YOUR TASK: Your answer should be a single number: the count of lines that hold the word "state".

===============

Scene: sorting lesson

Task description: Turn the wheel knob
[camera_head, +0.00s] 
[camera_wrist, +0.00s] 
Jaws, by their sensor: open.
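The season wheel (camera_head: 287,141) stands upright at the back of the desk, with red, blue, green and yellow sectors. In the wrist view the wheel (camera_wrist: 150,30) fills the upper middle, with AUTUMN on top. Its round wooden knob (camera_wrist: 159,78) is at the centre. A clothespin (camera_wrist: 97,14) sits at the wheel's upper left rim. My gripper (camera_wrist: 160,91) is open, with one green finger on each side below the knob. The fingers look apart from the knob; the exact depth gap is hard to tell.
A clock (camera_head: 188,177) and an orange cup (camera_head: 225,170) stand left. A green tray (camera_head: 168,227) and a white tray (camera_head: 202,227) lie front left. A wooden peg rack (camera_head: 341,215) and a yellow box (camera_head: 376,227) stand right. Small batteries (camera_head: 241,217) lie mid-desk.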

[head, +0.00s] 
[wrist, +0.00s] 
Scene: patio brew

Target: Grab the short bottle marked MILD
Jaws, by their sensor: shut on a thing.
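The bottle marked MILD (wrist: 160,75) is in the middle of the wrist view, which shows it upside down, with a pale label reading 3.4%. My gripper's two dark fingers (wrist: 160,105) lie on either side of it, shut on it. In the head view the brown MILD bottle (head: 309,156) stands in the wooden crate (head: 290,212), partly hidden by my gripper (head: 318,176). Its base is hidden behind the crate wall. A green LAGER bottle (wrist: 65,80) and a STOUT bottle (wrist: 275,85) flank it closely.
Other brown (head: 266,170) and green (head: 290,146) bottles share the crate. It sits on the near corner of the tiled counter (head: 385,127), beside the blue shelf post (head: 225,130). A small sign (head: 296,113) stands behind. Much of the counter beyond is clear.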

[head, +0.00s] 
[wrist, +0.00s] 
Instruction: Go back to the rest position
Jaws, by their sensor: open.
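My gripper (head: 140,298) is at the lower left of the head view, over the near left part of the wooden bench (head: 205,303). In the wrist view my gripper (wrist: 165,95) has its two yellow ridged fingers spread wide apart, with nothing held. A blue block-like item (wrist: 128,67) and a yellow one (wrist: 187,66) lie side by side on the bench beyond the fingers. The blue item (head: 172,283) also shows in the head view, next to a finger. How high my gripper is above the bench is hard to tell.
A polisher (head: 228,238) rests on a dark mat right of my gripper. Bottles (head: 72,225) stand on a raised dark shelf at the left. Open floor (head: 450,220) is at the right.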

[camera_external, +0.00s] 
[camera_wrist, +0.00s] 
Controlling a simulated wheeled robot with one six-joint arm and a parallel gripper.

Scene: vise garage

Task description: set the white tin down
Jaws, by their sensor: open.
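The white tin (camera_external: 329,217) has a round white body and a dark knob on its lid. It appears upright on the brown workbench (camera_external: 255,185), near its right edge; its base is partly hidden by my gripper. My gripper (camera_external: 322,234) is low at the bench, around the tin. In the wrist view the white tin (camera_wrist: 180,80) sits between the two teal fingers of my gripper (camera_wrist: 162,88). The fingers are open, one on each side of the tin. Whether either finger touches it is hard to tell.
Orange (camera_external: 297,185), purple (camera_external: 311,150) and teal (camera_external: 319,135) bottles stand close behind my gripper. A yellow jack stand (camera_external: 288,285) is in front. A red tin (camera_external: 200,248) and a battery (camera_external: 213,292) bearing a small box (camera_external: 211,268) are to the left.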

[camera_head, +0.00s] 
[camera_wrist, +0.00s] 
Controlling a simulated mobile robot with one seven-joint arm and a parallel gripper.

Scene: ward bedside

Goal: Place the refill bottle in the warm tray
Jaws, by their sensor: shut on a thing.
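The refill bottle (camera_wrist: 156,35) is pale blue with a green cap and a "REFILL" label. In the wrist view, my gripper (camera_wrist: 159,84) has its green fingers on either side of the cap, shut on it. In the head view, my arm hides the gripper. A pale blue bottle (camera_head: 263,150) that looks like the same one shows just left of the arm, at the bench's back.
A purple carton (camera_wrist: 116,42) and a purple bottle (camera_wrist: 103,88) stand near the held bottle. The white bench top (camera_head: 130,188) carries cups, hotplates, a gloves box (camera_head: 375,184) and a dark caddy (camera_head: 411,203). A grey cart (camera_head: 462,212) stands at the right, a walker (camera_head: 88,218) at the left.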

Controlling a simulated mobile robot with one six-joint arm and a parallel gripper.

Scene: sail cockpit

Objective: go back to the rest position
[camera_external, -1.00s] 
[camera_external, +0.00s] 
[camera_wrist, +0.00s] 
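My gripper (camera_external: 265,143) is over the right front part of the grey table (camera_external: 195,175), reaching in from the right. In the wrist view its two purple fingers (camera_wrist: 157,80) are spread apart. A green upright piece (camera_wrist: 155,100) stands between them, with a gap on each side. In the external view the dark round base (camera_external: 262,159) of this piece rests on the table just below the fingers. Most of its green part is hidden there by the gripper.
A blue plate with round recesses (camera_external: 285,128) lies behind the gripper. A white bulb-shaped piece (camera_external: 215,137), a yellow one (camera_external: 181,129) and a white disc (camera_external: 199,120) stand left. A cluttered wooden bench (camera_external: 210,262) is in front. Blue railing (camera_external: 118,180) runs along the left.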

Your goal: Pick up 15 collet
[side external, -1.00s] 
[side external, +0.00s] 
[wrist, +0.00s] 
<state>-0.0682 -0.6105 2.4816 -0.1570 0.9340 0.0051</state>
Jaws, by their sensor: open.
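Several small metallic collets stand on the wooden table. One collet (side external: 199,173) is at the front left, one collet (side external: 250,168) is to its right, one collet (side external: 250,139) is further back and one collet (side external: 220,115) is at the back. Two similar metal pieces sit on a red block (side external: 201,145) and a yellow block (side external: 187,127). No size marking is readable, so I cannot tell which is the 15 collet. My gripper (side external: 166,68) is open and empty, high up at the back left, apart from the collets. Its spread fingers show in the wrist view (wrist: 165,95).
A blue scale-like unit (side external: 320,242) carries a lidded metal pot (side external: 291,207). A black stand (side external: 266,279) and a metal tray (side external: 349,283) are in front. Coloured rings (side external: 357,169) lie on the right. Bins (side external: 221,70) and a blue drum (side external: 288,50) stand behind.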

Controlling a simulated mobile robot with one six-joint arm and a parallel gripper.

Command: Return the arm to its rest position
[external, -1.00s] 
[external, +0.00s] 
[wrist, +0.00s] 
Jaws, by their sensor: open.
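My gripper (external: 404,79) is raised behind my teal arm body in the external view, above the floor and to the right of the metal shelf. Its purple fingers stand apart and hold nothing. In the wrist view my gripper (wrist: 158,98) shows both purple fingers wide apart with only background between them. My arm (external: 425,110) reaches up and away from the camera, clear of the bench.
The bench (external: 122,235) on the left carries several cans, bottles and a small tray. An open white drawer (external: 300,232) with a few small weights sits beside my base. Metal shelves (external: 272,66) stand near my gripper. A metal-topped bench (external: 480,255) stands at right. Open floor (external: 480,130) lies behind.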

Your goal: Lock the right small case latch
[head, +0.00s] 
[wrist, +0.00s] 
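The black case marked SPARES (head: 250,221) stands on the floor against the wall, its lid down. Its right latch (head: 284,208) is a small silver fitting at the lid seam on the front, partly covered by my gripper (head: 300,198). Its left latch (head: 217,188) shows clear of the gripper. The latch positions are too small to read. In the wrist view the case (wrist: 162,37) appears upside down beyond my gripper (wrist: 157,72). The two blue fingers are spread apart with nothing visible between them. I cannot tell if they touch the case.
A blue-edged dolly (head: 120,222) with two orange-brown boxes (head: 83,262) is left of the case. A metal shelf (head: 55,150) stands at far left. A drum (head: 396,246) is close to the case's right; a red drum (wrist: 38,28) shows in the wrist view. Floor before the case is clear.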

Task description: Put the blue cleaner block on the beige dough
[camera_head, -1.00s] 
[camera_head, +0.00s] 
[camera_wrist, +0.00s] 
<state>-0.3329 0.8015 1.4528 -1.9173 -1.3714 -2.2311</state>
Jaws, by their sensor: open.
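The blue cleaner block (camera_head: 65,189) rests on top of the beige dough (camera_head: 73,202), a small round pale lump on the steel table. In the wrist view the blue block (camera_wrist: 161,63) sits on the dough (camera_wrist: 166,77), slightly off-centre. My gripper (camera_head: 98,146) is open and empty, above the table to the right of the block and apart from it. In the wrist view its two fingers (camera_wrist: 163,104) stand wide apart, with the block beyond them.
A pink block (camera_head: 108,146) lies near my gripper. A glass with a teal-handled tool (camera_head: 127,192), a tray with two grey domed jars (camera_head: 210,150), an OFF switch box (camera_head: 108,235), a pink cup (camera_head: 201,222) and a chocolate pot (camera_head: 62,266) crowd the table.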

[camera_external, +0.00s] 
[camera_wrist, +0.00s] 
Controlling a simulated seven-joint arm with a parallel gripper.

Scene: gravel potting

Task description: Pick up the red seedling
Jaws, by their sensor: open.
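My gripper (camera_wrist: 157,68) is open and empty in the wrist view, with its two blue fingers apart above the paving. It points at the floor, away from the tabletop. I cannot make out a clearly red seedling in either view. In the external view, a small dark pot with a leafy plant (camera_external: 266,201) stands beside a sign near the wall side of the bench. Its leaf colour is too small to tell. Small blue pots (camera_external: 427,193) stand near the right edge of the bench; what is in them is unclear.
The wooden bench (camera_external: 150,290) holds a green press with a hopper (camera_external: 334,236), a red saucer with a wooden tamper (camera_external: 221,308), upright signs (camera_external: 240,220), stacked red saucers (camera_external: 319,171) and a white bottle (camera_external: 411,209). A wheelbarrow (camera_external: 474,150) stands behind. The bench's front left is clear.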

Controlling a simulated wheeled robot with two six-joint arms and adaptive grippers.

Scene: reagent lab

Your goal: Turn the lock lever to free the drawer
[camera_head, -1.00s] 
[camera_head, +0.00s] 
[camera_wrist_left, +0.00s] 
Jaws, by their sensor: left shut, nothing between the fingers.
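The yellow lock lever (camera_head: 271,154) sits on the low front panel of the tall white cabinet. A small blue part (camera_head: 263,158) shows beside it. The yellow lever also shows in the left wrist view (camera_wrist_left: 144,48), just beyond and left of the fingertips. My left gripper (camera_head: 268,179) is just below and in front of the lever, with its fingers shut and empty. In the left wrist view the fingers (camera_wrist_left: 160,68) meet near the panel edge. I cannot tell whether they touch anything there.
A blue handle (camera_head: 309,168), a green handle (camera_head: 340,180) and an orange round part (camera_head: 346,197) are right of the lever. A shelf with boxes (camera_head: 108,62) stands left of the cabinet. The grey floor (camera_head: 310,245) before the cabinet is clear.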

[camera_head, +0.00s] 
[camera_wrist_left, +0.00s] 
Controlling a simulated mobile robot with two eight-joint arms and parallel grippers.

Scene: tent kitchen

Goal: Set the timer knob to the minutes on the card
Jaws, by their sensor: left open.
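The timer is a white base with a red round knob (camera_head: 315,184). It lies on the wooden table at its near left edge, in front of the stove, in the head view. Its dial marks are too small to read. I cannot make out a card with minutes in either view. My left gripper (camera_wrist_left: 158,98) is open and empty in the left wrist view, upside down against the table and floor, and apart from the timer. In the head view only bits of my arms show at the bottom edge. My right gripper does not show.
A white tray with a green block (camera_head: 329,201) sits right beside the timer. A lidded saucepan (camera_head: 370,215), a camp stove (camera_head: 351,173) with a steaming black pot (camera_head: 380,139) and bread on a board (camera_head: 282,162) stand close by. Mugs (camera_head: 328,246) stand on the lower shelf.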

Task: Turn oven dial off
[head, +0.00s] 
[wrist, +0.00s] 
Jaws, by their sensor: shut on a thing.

===============

ANSWER: 2